What is digital sovereignty?
Digital sovereignty is the ability of a state, organisation, or individual to autonomously decide over digital infrastructure, data, and applications. In Germany, the term is shaped especially by GDPR, the NIS2 directive, and the Schrems II ruling — with the US CLOUD Act as the extraterritorial counter-pole.
Important: sovereignty is not equivalent to national isolation or hyperscaler abstinence. It is a question of control, traceability, and freedom of choice — and that is precisely the difference between a marketing slogan and an operational reality.

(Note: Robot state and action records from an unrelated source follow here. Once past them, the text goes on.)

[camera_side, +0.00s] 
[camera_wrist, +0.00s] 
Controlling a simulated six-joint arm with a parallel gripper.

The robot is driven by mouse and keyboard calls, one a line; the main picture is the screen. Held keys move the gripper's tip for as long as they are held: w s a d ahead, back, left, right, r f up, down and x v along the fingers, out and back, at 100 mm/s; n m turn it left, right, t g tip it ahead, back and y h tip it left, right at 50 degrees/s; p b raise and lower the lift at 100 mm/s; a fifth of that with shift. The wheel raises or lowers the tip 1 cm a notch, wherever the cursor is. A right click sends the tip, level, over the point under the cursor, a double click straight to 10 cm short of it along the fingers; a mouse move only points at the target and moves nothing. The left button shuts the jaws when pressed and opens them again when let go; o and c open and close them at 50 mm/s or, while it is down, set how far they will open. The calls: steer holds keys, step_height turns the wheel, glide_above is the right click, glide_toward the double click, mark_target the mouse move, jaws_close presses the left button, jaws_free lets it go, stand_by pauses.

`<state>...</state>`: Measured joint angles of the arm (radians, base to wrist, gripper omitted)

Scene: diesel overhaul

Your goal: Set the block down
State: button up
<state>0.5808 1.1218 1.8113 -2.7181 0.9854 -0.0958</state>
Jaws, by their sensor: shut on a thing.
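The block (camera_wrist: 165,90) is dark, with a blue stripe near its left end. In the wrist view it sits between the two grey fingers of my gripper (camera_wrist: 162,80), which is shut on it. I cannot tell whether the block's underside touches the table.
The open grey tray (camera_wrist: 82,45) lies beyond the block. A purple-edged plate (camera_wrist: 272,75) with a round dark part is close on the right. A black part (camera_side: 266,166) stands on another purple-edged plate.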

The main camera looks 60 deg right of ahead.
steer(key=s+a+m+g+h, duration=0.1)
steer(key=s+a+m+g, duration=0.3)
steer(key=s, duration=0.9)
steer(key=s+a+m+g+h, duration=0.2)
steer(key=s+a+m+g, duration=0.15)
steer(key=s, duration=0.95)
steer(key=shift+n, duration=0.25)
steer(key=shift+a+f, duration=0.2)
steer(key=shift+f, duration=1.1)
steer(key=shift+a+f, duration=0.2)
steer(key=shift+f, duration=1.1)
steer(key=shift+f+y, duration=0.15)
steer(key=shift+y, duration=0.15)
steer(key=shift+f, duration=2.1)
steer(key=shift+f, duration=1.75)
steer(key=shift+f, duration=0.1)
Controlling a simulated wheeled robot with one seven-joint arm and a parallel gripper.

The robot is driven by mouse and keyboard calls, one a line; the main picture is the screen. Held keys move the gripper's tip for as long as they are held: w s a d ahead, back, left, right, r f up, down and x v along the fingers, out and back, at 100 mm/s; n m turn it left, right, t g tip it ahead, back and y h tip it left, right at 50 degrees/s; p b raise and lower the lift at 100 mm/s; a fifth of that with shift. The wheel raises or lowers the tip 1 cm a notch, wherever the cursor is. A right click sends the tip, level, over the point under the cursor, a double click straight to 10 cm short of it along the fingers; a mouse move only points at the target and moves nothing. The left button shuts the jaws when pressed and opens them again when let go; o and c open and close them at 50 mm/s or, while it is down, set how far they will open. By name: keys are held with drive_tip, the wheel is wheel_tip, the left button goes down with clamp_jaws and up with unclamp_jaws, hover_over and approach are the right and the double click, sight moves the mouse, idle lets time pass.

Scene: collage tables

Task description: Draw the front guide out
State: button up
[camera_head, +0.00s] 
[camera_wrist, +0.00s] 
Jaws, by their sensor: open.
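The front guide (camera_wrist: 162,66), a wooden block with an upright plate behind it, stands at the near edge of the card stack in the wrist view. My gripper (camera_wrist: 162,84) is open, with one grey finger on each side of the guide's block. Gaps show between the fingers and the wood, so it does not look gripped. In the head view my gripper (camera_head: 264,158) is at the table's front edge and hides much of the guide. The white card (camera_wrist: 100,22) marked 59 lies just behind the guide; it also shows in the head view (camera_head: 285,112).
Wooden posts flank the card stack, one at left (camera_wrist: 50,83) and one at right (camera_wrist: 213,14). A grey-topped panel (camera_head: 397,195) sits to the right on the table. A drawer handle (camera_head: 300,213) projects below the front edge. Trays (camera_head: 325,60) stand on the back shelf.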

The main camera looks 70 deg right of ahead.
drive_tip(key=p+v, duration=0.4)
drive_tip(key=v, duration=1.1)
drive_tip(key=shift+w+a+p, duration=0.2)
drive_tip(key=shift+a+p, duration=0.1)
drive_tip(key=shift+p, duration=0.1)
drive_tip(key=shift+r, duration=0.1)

Three dimensions of cloud sovereignty
A workable model splits sovereignty into three dimensions:
- Data sovereignty — where do the data live? Who has legal access? Data residency alone isn’t enough: a US provider with an EU data centre remains subject to the CLOUD Act regardless of storage location.
- Operations sovereignty — who operates the infrastructure, who has personnel access (logical and physical)? Operating personnel located inside the EU shifts the risk profile considerably.
- Software sovereignty — which software stack? Open standards, IaC reproducibility, hexagonal architectures, and exit capability keep the door open for provider switches.
Sovereignty starts in management, not the data centre
The most important insight from the field: real sovereignty doesn’t emerge from a single technical decision, but from a coordinated governance model. Where business and IT develop a cloud strategy together, risk drops, decisions speed up, silos are avoided. Where that is missing, shadow IT and non-auditable data flows grow.
Frameworks help: BSI C5, ISO/IEC 27001, SOC 1–3 structure compliance. But frameworks don’t replace a decision hierarchy: who makes cloud architecture decisions? Who reviews? Who escalates?
AWS European Sovereign Cloud (ESC)
The AWS European Sovereign Cloud is the most prominent hyperscaler answer to European sovereignty requirements: a cloud region operated entirely within the EU and legally separate. Core characteristics:
- EU-operated partition: operations exclusively by EU personnel, with its own certificates and root authorities.
- EU-based metadata storage: no metadata leaves the EU.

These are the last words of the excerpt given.